Does anyone have any thoughts?
"If you can't explain it simply, you don't understand it well enough"
Albert Einstein

Comments

  • hot_rod
    hot_rod Member Posts: 15,004
    We were fortunate to have Badger Meter near our location in Milwaukee where NA headquarters is. They are very knowledgable, they let us tour their facility and borrow and test various meters.

    With their suggestion we went with this doppler meter.

    It was $$ and you buy a set of "cuffs" for all the various sizes of pipe that you will be testing.

    They have good info and videos at their site.

    You want portable, and something that straps on without cutting into the pipe.

    https://www.badgermeter.com/search/?keyword=clamp on ultrasonic flow meters

    Another critical meter for your area is a gas pressure data logger. Something that would graph and print out gas pressure at the boiler over the course of the week or more. That low intermittent pressure condition from the utility really gives the HVAC tech and troubleshooter fits.
    Bob "hot rod" Rohr
    trainer for Caleffi NA
    Living the hydronic dream
    Zman
  • Zman
    Zman Member Posts: 6,959
    I started out looking at the badger models. They sure are nice (and expensive).
    It turns out the model I was looking at has been branded for a bunch of companies. In will have to look into this further.
    https://www.amazon.com/Portable-Digital-Ultrasonic-USF-100-Transducers/dp/B01G139G18/ref=pd_sbs_328_6?_encoding=UTF8&pd_rd_i=B01G139G18&pd_rd_r=4WY5KSYHXX79K86PK0R4&pd_rd_w=63L0j&pd_rd_wg=ClErU&psc=1&refRID=4WY5KSYHXX79K86PK0R4


    The gas pressure logger will be on my list at some point. Pressure drops are common in outlying areas. I did run into a pressure issue recently caused by that stinky oil that forms in the lines causing a trap in a line. Had to throw away those gloves...
    "If you can't explain it simply, you don't understand it well enough"
    Albert Einstein
  • EBEBRATT-Ed
    EBEBRATT-Ed Member Posts: 10,218
    I don't own one but what I was told several years ago from a Balancer was that they won't work with glycol and any air (bubbles) in the pipe will cause problems.
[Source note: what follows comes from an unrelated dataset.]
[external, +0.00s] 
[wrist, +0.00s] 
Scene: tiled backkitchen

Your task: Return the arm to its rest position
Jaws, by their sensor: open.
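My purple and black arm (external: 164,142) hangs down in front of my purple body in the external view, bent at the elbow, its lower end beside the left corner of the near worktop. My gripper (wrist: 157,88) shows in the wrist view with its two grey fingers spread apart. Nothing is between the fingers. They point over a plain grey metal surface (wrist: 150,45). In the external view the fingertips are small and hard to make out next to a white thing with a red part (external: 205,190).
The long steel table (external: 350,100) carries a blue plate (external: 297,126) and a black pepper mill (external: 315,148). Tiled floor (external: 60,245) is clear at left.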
    Maybe these issues have been solved.
  • Zman
    Zman Member Posts: 6,959
    I went though the manual and noticed there was no setting for glycol. I thought it was strange because there was for diesel, alcohol and all sorts of other liquids.
    "If you can't explain it simply, you don't understand it well enough"
    Albert Einstein
  • ratio
    ratio Member Posts: 2,918
    http://forum.heatinghelp.com/discussion/comment/1458227/#Comment_1458227. I'm not sure about compatability with plastic pipe, as I understand it the ultrasonics are transmitted through the pipe wall, something as soft as PVC or PEX might not have the necessary conductivity. Also, most/all the cheap ones I've looked at did not include transducers rated for more that 70-80* C—I'd like more headroom than that.
  • hot_rod
    hot_rod Member Posts: 15,004

    I don't own one but what I was told several years ago from a Balancer was that they won't work with glycol and any air (bubbles) in the pipe will cause problems.
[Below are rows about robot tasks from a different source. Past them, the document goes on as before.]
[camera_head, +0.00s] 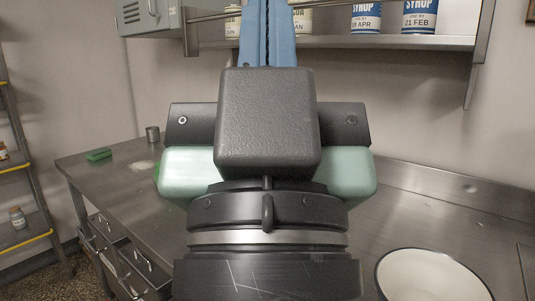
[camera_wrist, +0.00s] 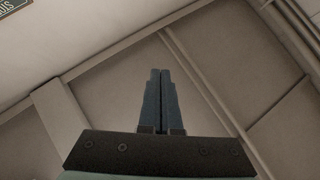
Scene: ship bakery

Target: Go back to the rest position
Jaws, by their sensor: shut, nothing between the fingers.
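My gripper (camera_head: 267,30) is raised in the middle of the head view, its two blue fingers pointing up and pressed together with nothing between them. The fingertips run past the top edge of that picture. In the wrist view my gripper (camera_wrist: 161,75) is also shut and empty, seen against pale wall or ceiling panels. My wrist and gripper body cover the middle of the head view and hide part of the counter.
A steel counter (camera_head: 120,180) holds a green block (camera_head: 99,155), a small metal cup (camera_head: 152,134) and a white bowl (camera_head: 430,278). A shelf (camera_head: 400,42) with syrup cans (camera_head: 419,16) is behind the fingers. A rack (camera_head: 22,150) stands far left.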

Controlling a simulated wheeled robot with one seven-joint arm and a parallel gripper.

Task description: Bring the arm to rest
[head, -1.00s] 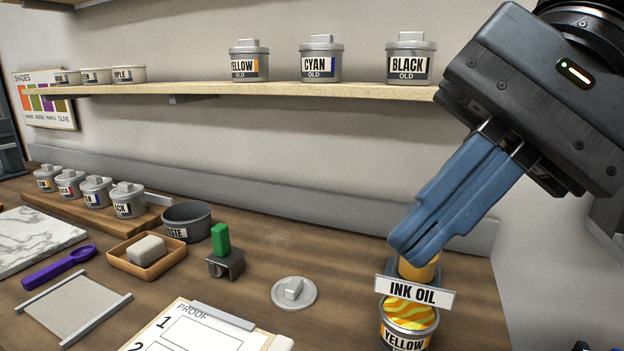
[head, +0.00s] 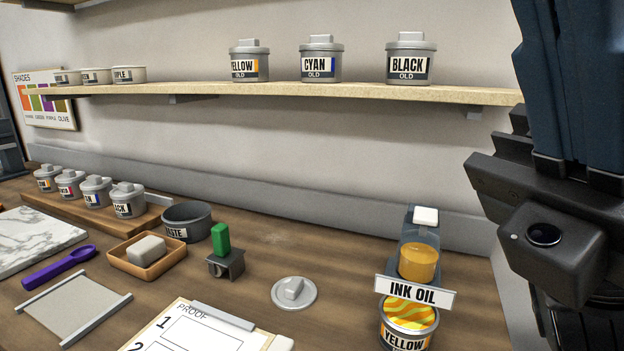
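My gripper (head: 572,80) is at the right edge of the head view, raised and close to the camera. Its dark blue fingers point up and their tips run out of the picture, so I cannot tell whether they are open or shut. I see nothing held in the part that shows. My dark wrist housing (head: 550,235) is below the fingers. The gripper is apart from the counter and to the right of the ink oil dispenser (head: 418,262).
An open yellow ink tin (head: 405,338) stands at the ink oil sign (head: 415,292). A loose lid (head: 294,292) lies on the counter (head: 330,260). Lidded old-ink tins, including black (head: 410,62), stand on the shelf (head: 300,91). A waste tub (head: 187,222) stands further left.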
    Maybe these issues have been solved.

    That is why we went with the Doppler style, it reads aerated and dirty fluid best. We do testing on air and dirt removal devices, pumping air and dirt into the fluid stream, so we need the best accuracy.

    That connection to the pipe is critical, we smear acoustic transfer grease under the saddles when clamping them down.
    Bob "hot rod" Rohr
    trainer for Caleffi NA
    Living the hydronic dream
  • hot_rod
    hot_rod Member Posts: 15,004
    Zman said:

    I went though the manual and noticed there was no setting for glycol. I thought it was strange because there was for diesel, alcohol and all sorts of other liquids.


    Glycols are really just derived from cracking petroleum, it is sort of a propane product. Although it can be made from plant stock, bio glycols.

    If it works on oils and propane, you should be fine, never hurts to ask the manufacturer.